## begin

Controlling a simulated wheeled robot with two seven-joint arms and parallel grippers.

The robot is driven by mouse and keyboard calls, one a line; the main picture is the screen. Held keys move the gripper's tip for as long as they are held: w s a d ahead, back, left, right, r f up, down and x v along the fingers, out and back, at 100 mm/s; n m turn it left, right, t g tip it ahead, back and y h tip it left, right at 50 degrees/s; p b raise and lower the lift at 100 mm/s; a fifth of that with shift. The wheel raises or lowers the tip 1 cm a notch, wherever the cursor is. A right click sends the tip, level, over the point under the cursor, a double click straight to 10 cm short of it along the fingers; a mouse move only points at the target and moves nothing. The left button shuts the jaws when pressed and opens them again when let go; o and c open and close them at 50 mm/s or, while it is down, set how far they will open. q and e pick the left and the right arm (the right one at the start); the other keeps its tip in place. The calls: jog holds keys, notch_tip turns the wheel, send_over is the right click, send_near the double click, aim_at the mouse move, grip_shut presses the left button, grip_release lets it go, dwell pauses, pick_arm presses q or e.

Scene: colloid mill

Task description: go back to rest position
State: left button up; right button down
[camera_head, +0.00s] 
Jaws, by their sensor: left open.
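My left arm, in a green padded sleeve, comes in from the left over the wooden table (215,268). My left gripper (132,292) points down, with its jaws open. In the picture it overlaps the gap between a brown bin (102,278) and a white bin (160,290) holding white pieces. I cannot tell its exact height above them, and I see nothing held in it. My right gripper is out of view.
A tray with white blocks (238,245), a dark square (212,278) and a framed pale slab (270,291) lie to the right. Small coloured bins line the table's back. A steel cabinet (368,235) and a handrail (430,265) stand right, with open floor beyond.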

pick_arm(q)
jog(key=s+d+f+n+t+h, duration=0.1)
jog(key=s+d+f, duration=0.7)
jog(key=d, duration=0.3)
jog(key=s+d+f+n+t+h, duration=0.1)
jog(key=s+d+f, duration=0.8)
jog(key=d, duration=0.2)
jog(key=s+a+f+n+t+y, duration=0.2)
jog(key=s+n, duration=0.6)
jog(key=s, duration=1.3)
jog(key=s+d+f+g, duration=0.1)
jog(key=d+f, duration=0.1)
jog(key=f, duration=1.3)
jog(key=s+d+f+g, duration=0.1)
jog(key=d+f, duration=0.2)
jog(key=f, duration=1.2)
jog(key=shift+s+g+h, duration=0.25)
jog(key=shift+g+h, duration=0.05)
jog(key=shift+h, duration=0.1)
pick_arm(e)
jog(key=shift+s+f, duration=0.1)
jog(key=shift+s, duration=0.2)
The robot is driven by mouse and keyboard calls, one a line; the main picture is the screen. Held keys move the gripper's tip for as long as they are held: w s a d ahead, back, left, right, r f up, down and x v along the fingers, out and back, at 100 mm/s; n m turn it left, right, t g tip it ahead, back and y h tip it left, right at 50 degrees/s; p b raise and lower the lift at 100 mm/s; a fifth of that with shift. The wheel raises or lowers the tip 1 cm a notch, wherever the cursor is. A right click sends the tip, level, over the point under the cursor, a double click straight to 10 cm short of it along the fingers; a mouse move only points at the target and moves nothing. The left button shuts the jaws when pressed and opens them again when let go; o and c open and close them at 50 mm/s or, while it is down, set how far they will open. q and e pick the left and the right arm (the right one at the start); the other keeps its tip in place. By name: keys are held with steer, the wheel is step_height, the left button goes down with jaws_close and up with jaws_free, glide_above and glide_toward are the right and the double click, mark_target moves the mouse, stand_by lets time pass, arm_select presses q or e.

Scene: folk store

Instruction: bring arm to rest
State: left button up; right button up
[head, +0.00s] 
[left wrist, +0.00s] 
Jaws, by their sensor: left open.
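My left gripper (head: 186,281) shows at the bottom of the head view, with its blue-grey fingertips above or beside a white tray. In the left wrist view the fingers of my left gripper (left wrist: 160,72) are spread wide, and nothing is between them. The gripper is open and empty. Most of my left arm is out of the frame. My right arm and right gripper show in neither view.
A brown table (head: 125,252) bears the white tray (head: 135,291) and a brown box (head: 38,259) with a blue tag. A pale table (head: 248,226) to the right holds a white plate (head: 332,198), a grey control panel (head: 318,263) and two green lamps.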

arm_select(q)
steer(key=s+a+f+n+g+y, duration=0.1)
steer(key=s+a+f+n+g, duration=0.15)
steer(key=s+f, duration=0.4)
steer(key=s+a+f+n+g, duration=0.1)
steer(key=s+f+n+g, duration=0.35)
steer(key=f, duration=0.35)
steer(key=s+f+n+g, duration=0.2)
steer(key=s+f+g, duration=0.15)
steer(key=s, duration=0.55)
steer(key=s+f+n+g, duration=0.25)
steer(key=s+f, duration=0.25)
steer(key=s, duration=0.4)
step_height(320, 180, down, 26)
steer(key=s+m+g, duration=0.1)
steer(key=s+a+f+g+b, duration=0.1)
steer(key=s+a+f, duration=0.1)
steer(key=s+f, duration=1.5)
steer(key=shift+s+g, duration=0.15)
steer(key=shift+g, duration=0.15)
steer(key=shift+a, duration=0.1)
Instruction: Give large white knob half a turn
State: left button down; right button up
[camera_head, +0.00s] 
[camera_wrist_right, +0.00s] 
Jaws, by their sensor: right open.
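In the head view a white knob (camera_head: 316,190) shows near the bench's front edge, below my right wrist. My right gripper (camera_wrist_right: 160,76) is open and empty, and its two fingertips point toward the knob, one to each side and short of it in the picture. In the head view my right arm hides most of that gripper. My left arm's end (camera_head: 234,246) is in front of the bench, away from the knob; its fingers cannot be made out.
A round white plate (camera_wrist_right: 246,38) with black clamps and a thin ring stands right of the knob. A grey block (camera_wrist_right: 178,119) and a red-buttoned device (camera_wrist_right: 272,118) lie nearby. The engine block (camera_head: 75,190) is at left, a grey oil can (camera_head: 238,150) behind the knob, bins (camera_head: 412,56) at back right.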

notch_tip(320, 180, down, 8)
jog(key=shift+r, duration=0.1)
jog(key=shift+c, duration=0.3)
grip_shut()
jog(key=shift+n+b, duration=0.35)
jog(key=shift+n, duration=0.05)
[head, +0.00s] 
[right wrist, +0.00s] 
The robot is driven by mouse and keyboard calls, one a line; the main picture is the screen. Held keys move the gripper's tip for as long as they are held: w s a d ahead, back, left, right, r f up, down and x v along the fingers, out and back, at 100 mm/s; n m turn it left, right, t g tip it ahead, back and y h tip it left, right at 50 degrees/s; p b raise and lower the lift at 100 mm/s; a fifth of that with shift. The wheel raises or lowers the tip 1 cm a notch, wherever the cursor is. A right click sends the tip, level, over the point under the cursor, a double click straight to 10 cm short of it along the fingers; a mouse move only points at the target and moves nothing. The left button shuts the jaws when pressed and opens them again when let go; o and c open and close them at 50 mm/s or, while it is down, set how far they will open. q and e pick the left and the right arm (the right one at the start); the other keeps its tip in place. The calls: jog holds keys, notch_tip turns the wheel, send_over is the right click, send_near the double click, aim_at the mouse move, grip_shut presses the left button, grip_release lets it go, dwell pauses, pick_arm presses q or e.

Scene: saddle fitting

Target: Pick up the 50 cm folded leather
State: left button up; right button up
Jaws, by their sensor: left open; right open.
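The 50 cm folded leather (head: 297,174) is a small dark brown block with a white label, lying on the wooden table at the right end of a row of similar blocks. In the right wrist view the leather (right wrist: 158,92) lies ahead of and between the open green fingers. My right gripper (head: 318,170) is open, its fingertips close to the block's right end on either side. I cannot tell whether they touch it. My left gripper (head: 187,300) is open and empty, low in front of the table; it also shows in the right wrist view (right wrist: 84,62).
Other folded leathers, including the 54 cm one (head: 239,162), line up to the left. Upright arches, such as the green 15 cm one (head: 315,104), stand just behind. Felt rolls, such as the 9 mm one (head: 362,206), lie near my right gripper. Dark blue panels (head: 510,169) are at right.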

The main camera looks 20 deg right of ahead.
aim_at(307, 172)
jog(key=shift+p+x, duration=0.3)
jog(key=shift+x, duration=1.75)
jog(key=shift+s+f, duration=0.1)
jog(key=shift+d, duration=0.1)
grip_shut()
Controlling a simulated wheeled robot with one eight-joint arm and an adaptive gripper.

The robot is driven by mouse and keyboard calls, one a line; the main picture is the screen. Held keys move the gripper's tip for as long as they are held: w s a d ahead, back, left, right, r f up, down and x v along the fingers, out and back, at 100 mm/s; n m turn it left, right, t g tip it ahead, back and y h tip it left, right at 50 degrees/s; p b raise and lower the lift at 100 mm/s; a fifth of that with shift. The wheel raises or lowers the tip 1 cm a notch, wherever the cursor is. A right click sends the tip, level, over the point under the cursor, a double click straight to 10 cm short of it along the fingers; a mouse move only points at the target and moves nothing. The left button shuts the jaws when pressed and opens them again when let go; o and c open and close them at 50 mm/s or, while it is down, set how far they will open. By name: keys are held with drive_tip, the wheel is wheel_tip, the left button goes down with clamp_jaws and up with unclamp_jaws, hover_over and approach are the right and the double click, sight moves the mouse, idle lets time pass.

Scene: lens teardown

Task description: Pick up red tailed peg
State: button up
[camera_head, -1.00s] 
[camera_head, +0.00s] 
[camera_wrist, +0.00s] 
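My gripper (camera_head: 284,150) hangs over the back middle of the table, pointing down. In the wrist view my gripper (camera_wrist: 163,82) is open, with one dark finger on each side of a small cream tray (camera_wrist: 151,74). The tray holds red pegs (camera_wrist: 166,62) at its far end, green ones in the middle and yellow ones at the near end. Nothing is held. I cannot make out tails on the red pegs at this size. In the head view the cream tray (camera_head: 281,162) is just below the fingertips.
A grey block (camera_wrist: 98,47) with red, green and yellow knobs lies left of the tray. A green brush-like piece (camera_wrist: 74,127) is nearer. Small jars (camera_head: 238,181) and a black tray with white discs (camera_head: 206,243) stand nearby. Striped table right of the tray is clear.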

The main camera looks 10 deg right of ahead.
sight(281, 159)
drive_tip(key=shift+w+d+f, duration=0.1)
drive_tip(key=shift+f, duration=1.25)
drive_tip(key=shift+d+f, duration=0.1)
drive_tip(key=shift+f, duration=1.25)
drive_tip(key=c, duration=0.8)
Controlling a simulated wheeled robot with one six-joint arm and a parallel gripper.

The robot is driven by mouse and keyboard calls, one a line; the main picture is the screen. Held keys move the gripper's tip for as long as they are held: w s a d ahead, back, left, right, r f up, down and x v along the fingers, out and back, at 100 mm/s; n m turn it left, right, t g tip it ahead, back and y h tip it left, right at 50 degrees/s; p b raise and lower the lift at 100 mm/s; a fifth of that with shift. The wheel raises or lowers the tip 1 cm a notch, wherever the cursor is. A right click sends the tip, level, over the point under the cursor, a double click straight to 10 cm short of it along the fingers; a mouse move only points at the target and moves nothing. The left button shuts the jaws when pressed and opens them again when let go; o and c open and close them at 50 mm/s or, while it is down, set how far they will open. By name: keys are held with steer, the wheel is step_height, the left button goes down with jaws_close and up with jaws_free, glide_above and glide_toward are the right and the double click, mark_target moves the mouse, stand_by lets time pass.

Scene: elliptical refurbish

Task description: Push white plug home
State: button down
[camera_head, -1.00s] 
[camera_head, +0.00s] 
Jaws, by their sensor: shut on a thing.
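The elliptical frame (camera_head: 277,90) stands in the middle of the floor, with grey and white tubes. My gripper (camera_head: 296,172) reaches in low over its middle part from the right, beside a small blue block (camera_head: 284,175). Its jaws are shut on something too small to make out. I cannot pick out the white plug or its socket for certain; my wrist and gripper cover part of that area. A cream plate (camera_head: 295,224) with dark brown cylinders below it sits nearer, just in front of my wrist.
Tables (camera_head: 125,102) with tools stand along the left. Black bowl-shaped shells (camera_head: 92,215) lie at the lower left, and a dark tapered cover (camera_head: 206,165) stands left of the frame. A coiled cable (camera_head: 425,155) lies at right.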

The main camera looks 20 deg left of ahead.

## end

Problem details.
Identify and copy the lines holding the word "description".

Correct result.
Task description: go back to rest position
Task description: Pick up red tailed peg
Task description: Push white plug home

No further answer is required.